**What you are asked to do**
Write out all lines holding the word "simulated".
--- BEGIN ---
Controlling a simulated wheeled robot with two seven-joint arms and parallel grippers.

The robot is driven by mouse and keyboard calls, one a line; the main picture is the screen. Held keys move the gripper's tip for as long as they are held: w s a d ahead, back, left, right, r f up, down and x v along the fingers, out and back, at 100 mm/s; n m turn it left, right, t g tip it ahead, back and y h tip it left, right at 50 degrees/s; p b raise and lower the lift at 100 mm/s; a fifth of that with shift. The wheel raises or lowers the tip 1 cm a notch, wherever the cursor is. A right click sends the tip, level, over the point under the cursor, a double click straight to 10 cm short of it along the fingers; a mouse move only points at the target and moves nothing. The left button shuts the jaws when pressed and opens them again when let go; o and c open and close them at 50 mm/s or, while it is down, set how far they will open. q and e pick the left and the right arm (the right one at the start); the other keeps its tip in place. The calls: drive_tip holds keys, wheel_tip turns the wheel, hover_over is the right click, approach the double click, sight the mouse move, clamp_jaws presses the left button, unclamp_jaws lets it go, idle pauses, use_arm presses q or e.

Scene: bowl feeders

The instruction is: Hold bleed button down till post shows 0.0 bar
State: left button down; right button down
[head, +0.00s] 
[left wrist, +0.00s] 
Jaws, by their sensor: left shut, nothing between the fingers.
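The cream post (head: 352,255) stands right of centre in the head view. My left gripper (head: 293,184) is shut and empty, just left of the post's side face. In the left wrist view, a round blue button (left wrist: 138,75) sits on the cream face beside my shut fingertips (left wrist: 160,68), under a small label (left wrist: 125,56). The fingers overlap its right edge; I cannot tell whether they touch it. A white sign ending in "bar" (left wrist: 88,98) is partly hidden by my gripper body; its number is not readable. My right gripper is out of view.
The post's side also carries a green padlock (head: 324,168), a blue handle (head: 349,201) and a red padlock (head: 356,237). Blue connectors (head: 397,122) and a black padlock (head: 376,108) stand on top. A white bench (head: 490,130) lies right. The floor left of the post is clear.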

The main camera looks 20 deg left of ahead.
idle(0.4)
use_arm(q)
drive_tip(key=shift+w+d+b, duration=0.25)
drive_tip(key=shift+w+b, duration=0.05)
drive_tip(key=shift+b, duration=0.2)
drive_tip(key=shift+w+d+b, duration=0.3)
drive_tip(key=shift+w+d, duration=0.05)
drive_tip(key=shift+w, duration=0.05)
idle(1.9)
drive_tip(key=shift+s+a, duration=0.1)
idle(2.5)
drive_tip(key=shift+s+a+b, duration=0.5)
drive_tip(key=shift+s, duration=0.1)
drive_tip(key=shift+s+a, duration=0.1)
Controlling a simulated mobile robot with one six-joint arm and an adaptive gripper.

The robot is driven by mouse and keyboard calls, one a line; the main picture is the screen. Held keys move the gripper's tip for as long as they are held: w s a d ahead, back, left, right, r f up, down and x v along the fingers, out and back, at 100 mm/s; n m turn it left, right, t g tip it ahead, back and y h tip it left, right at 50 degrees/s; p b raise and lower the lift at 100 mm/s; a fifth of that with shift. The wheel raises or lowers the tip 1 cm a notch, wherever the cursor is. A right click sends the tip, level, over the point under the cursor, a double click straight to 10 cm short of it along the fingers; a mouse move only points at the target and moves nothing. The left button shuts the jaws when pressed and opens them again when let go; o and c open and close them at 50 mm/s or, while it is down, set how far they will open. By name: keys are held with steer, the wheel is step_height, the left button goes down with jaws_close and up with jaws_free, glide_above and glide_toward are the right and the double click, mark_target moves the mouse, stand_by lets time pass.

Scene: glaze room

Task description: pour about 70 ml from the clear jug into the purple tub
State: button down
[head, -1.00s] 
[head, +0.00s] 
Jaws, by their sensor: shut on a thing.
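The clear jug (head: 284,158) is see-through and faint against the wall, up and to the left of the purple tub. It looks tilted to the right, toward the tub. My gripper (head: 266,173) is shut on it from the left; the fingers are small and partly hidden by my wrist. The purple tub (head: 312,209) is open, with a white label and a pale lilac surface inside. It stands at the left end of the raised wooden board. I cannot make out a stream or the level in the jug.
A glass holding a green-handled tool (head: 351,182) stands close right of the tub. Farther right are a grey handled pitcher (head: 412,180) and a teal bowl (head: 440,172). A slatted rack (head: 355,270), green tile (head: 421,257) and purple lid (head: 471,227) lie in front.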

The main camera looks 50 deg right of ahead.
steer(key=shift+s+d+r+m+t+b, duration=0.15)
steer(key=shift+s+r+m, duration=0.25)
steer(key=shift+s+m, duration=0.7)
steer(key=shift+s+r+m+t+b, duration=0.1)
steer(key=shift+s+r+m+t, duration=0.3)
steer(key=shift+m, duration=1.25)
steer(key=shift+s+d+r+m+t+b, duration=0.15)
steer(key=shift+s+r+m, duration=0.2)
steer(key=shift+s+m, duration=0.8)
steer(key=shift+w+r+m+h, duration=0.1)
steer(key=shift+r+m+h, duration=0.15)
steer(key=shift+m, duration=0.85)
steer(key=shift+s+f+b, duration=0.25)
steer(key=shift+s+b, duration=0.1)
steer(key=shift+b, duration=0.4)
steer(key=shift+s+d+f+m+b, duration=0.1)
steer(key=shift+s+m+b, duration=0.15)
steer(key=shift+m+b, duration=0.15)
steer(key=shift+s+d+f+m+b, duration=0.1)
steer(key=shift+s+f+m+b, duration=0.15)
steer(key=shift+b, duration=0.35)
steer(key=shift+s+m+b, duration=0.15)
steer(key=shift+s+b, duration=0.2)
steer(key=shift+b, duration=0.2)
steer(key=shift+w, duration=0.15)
--- END ---
**Final answer**
Controlling a simulated wheeled robot with two seven-joint arms and parallel grippers.
Controlling a simulated mobile robot with one six-joint arm and an adaptive gripper.

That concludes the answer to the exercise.